In some examples, the application and product registry 304 is
provided as one or more computer-readable/-writable/-executable
files that can be stored in memory. In some examples, the deploy
service 302, the application and product registry 304, the server
definition service 306, and/or the one or more run-time
environments 308 are provided on a customer system, e.g., the
run-time system 104 of FIG. 1. As one example, a customer that
seeks to deploy a product provided by a developer, can download and
install the deploy service 302, which processes the product package
202 to deploy the product to the customer's run-time system, e.g.,
the run-time system 104 of FIG. 1.
[0039] In some examples, the deploy service 302 receives the
product package 202, and coordinates the deployment process by
communicating with the application and product registry 304, the
server definition service 306, and the run-time environments 308.
In some examples, the server definition service 306 provides a
server registry that identifies servers of the run-time
environments 308, their respective types and respective locations,
e.g., uniform resource locators (URLs). That is, the server
definition service 306 provides a landscape directory that
describes the available run-time environments for deployment of the
product. For example, the landscape directory can describe which
technology, e.g., ABAP, Java, HANA, can be found on which host,
e.g., names and/or addresses of computing devices within the
multi-server landscape. In some examples, after deployment of the
product, the product is registered as deployed with the application
and product registry 304. The application and product registry 304
provides a product registry to maintain the product-level context
for the deployed components that make up the product. In some
examples, and for a particular product, the product registry
describes which components are deployed and activated on which
run-time environments.
[0040] With reference to FIG. 3, an example deployment process in
accordance with implementations of the present disclosure will be
described in detail. The product package 202 is provided to the
deploy service 302. For example, the product package 202 can be
stored in a data store, e.g., file system, and can be retrieved
from the data store by the deploy service 302. In some examples,
the deploy service 302 processes the product package 202 to extract
the metadata 220. The deploy service 302 receives server instances
(of the run-time environments 308, to which components are to be
deployed) from the server definition service 306 based on
information provided in the metadata 220. For example, and based on
information provided from the server definition service 306 and the
metadata 220, the deploy service 302 checks the multi-server
landscape to determine servers, on which component packages are to
be deployed. In some examples, the deploy service 302 can recommend
run-time environments, to which the components are to be deployed.

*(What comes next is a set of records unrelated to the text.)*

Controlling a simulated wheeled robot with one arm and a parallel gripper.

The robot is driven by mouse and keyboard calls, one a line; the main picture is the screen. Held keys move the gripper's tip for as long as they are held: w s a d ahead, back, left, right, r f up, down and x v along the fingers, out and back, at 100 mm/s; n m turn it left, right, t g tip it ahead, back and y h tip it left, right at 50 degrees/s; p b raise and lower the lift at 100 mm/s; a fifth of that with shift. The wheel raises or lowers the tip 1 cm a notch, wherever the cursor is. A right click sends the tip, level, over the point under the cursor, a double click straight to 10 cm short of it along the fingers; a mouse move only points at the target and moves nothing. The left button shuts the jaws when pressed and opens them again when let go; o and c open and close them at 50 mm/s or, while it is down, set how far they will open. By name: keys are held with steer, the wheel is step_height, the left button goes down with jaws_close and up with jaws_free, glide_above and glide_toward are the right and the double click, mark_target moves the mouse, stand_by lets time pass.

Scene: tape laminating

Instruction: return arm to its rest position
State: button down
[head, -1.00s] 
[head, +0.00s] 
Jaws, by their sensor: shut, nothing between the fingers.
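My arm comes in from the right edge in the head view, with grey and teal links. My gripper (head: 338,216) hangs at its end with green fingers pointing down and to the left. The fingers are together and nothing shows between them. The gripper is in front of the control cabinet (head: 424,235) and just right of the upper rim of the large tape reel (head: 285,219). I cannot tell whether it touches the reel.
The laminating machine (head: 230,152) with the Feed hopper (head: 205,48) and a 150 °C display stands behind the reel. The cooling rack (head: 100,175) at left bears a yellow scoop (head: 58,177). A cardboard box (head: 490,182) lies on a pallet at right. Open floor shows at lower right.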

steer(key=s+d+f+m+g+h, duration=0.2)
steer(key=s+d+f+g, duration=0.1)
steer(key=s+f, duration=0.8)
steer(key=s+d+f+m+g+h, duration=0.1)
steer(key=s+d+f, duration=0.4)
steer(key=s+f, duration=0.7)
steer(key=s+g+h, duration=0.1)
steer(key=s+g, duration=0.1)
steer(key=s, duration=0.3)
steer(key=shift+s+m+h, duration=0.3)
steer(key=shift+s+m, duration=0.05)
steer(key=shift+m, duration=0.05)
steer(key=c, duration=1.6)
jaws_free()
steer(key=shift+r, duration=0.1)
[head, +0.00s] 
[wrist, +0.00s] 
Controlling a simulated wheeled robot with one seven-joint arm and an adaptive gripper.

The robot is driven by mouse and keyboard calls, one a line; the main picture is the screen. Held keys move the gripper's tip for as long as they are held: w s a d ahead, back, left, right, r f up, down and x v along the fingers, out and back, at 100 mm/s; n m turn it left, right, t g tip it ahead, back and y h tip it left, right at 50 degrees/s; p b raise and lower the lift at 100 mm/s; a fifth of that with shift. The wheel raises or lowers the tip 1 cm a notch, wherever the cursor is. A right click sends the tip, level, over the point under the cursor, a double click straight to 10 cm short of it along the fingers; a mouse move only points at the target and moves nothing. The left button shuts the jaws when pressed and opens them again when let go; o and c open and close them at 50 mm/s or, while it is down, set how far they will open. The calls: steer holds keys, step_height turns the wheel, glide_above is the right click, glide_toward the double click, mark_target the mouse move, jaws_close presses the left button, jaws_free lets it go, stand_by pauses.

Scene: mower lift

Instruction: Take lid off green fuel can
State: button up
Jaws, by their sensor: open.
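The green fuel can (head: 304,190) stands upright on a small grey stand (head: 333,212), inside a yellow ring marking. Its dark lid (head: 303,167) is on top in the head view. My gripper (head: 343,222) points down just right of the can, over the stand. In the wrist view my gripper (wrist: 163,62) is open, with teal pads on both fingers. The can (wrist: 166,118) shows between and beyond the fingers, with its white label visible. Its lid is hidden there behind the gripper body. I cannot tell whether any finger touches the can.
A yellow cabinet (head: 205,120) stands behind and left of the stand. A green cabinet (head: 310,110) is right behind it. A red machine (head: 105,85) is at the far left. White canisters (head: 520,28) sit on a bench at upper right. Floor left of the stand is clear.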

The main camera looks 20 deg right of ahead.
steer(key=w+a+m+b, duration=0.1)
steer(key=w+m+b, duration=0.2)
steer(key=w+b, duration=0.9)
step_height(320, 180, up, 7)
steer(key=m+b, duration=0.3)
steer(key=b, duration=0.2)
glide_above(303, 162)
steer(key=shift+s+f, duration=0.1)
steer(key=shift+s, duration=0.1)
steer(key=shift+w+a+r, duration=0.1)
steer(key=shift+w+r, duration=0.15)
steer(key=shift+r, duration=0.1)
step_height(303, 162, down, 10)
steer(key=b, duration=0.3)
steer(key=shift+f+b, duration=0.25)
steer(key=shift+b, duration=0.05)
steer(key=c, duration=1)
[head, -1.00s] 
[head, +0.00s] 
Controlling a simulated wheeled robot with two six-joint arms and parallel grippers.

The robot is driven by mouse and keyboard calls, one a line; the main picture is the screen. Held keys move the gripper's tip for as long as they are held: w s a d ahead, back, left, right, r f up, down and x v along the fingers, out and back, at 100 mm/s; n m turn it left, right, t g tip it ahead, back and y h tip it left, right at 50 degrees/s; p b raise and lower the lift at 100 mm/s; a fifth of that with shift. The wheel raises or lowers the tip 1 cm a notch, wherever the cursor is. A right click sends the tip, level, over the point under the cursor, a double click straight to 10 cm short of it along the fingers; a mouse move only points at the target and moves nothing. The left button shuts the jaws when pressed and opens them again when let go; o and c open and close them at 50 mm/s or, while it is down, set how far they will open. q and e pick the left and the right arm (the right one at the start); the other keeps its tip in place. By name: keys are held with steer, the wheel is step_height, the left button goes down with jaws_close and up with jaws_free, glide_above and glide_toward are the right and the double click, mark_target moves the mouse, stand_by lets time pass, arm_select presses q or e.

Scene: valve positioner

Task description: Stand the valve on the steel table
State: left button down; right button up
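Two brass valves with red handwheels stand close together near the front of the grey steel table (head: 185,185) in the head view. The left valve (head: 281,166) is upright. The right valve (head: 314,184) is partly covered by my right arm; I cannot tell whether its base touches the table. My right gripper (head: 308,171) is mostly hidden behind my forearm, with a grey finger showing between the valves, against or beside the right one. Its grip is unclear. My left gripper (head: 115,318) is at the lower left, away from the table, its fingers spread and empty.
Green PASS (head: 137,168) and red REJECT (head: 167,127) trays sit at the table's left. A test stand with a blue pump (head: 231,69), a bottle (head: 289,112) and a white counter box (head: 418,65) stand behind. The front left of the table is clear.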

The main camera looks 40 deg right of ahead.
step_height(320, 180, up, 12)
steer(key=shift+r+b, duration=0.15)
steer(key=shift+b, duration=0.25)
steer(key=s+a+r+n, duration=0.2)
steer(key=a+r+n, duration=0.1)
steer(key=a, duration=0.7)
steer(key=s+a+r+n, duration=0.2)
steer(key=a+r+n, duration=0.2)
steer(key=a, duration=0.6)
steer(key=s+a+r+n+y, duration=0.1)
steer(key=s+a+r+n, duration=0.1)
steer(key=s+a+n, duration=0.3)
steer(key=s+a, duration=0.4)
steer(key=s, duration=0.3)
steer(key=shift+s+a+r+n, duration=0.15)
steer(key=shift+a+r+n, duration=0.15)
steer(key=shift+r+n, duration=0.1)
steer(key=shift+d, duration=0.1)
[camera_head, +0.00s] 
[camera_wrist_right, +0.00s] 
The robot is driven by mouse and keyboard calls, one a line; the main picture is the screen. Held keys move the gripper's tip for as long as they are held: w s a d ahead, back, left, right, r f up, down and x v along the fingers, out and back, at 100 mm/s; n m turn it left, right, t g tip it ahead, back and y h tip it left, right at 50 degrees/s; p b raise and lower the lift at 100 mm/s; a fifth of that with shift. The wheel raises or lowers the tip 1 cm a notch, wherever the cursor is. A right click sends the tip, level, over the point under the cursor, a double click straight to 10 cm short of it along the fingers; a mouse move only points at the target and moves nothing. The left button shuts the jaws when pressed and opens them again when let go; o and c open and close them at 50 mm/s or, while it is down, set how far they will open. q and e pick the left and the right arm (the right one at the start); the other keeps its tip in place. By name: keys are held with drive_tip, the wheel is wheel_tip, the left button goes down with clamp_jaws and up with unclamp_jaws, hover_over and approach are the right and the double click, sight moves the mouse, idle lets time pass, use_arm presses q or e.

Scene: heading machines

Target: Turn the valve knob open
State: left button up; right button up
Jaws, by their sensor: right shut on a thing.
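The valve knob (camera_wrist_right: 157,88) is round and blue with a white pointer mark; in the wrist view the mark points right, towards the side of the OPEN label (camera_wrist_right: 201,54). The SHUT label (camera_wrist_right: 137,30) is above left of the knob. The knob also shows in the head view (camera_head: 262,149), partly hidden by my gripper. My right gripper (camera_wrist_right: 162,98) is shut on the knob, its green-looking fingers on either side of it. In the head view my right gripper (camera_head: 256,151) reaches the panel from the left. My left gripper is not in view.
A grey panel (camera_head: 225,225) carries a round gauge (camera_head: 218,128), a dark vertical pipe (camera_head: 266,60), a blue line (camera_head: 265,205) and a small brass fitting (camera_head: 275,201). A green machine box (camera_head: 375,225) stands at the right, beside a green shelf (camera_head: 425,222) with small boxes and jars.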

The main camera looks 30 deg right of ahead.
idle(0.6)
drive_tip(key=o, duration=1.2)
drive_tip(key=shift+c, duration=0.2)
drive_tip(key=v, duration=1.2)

For example, a user interface (UI) can be provided that indicates
one or more run-times environments that are recommended for a
component. In some examples, a user can interact with the UI to
select a recommended run-time environment, or select a different
run-time environment for the particular component. For example, the
user may decide to deploy the product and/or a component of the
product to a sandboxed system, e.g., for testing before production
use.
[0041] In some implementations, the deploy service 302 instructs
the server instances as to where each server instance can retrieve
respective component packages. In response to the instructions,
each server instance requests and receives the component packages.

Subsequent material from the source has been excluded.